Merope was the one sister who actually loved a mortal.  This mortal, Sisyphus, was a piece of work and a half.    He once enraged Zeus by telling tales of his exploits out in the open (as though everybody didn't know about them anyway.)   Zeus sent Thanatos (DEATH) to get Sisyphus.   Well, Sisyphus was known for his great cunning and dexterity.   He managed to bind Thanatos' hands and feet together and threw him in his dungeon.  Consequently, during his incarceration, mortals didn't die.   This event enraged Hades who eventually got even with Sisyphus by punishing him in Tartarus.

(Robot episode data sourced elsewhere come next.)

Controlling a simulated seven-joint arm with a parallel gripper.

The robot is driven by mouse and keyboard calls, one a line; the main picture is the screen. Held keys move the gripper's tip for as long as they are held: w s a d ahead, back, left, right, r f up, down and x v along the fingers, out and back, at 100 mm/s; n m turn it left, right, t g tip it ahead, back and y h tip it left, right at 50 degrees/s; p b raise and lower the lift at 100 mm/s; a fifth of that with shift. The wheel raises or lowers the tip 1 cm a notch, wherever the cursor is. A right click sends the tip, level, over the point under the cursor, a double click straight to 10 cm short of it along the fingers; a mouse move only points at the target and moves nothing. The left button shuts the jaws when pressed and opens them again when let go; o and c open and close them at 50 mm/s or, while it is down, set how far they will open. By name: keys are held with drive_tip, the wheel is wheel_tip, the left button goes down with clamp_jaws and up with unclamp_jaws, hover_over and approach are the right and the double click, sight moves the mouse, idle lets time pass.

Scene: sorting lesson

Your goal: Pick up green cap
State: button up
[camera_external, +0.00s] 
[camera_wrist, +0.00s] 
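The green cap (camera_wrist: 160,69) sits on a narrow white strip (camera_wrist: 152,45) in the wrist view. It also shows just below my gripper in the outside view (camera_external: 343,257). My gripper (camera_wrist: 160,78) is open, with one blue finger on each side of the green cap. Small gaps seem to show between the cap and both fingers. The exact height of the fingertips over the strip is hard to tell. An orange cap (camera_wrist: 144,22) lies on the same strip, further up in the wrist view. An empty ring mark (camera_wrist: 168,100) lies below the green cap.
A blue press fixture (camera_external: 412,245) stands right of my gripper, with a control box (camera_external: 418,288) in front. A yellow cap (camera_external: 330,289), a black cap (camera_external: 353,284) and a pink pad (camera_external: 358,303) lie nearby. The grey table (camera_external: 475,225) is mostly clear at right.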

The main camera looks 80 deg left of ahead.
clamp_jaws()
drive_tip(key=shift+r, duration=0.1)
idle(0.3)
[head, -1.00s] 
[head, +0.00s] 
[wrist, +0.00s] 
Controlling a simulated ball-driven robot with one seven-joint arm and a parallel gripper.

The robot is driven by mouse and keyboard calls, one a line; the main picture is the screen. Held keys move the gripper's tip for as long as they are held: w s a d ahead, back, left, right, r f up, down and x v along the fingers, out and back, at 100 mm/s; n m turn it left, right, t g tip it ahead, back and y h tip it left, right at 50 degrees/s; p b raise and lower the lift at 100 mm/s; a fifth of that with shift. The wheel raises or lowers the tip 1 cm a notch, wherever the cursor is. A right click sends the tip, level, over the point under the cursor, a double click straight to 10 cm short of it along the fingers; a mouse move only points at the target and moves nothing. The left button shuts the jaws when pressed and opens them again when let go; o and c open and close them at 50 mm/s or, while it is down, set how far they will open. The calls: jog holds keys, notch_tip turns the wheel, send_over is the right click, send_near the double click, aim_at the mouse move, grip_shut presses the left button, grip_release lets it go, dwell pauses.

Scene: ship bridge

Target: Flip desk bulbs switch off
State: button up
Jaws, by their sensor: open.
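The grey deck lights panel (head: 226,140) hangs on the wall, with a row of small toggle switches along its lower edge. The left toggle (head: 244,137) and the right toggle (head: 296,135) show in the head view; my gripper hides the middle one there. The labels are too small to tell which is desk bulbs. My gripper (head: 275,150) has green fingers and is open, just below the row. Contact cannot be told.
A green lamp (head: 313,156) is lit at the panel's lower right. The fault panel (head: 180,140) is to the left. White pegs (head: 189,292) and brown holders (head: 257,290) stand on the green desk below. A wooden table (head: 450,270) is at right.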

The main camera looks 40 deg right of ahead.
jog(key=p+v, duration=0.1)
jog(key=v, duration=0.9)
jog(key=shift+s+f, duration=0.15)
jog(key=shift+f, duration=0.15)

Tartarus was the place where the truly horrid mortals were punished in amazingly creative ways.    Sispyphus was the one required to roll a rock uphill all day long, only to have it roll back down to the bottom at night.  So, everyday, Sisyphus is tormented by the strain of his vain exertions.  

Merope is the dimmest of the seven visible stars.
It is said that she is dimmest because of her shame at loving a mortal.
Goes to show....there can be a lot of mythology in a little splotch of light.